------ DATA FOR THIS EXERCISE

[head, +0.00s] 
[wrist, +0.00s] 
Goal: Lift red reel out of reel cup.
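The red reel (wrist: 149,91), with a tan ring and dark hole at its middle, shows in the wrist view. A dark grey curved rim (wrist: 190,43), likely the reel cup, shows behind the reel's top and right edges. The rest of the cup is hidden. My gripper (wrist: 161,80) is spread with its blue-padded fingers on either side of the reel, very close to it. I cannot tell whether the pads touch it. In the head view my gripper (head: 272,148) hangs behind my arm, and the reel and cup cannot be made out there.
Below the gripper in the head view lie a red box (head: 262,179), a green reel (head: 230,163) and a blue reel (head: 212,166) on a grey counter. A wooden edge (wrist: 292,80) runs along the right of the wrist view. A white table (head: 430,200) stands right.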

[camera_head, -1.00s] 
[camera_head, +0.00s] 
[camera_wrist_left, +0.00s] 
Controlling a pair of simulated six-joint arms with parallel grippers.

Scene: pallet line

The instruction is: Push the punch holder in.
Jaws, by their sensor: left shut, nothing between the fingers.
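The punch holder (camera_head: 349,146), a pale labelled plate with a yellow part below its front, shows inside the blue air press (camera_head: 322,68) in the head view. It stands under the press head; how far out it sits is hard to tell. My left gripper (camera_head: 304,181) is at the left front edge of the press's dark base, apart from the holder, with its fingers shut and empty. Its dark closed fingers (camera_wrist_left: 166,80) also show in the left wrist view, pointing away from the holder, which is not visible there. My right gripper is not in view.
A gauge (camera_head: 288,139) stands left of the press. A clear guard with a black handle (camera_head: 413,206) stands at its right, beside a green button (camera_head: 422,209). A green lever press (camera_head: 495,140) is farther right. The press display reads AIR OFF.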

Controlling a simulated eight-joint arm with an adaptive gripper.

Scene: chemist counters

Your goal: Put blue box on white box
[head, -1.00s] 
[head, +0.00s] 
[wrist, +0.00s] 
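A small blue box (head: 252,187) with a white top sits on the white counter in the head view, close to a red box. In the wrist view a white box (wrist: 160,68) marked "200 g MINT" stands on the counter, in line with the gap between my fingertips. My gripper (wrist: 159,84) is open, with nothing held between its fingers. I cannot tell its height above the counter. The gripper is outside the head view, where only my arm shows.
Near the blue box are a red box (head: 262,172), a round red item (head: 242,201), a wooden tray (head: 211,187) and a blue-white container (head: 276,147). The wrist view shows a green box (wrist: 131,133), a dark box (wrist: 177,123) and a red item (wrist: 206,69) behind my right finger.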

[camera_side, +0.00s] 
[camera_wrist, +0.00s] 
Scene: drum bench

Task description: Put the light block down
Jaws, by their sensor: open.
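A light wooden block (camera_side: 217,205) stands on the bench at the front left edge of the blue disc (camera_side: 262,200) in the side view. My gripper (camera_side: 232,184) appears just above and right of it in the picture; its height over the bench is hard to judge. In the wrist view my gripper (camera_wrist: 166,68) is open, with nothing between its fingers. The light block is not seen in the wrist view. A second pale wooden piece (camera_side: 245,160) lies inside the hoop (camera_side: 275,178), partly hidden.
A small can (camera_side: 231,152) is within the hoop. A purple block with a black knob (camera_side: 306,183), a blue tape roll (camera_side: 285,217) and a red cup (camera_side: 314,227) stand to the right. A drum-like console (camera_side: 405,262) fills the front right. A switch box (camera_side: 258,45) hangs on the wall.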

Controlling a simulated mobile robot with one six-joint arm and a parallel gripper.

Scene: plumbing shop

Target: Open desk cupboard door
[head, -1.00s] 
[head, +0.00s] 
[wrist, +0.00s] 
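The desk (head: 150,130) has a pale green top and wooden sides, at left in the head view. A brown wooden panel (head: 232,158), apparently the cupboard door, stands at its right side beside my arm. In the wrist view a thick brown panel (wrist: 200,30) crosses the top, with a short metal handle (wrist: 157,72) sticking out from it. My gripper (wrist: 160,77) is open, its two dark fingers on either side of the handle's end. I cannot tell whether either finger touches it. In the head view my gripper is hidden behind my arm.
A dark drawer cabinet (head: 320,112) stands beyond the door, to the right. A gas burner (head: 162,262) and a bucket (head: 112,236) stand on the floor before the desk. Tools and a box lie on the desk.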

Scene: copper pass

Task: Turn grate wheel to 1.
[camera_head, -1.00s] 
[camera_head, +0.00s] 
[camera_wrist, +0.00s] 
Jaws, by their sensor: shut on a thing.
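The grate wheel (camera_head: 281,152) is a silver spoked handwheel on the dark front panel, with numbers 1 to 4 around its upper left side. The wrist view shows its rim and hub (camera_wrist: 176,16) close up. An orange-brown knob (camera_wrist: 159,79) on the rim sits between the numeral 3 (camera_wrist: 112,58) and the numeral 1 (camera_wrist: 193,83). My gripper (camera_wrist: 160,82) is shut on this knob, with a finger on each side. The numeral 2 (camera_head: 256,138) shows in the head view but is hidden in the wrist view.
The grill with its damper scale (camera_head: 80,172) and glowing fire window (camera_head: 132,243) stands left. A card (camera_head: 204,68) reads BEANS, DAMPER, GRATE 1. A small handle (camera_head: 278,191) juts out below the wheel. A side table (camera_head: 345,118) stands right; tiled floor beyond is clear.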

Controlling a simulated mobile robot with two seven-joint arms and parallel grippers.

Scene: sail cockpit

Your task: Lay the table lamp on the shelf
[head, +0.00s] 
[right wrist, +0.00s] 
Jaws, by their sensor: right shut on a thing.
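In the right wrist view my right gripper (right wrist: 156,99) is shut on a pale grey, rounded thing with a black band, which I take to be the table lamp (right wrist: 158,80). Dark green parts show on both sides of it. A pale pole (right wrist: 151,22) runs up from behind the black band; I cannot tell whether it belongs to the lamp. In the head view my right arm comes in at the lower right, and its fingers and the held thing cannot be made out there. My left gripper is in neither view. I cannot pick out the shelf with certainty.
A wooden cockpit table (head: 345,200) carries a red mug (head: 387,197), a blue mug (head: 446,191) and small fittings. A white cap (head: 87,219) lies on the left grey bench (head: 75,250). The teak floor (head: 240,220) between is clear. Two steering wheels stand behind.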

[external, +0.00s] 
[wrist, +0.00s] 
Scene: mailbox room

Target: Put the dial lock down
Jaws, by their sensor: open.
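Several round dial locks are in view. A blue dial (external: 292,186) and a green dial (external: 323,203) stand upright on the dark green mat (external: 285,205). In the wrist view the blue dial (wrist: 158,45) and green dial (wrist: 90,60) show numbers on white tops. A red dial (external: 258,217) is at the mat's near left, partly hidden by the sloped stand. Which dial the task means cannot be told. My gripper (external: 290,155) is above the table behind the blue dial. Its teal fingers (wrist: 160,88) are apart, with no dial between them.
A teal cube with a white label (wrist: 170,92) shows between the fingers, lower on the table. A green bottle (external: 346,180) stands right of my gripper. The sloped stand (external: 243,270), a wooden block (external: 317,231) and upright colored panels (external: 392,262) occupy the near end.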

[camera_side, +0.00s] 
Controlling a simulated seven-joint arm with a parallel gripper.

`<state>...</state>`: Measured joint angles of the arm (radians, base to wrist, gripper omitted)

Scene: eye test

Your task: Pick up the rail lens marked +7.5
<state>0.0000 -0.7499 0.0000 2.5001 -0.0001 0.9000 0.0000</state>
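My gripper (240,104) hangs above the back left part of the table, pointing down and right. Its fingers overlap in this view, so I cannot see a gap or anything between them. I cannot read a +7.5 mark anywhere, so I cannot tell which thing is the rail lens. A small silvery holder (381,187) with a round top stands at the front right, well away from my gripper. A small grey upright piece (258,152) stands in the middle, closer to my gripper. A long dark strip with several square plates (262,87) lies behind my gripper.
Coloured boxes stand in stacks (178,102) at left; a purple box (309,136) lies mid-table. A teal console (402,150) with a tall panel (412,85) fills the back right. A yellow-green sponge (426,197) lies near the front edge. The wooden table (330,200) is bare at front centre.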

------------

-- YOUR GOAL --
Transcribe, exactly and without additions, the lines of the records above, beginning with the line that contains "Your goal: Put blue box on white box" and ending with the line that contains "Task description: Put the light block down", both included.

-- WRITTEN SOLUTION --
Your goal: Put blue box on white box
[head, -1.00s] 
[head, +0.00s] 
[wrist, +0.00s] 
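A small blue box (head: 252,187) with a white top sits on the white counter in the head view, close to a red box. In the wrist view a white box (wrist: 160,68) marked "200 g MINT" stands on the counter, in line with the gap between my fingertips. My gripper (wrist: 159,84) is open, with nothing held between its fingers. I cannot tell its height above the counter. The gripper is outside the head view, where only my arm shows.
Near the blue box are a red box (head: 262,172), a round red item (head: 242,201), a wooden tray (head: 211,187) and a blue-white container (head: 276,147). The wrist view shows a green box (wrist: 131,133), a dark box (wrist: 177,123) and a red item (wrist: 206,69) behind my right finger.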

[camera_side, +0.00s] 
[camera_wrist, +0.00s] 
Scene: drum bench

Task description: Put the light block down

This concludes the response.